## Description of the task
Report each line of the data that includes the word "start".

## Information supplied
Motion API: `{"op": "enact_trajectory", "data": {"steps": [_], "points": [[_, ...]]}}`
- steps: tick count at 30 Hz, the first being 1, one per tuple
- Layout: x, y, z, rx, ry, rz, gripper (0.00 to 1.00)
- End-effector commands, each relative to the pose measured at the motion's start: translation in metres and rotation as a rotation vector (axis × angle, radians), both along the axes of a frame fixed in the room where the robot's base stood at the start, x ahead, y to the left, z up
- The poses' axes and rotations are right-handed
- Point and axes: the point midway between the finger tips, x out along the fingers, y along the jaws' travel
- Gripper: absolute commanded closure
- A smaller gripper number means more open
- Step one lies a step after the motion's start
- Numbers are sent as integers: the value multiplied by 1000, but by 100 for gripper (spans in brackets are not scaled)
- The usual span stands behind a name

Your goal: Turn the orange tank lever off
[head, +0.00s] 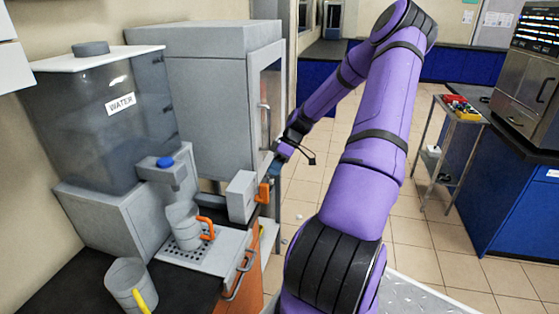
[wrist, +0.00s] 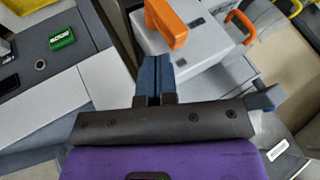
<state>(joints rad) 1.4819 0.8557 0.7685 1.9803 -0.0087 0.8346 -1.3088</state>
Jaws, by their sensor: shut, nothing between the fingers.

## The solution
- End-effector commands, each relative to the pose measured at the motion's start: translation in metres and rotation as a rotation vector (axis × angle, radians), both along the axes of a frame fixed in the room where the robot's base stood at the start, x ahead, y to the left, z up
- Step one lies a step after the motion's start

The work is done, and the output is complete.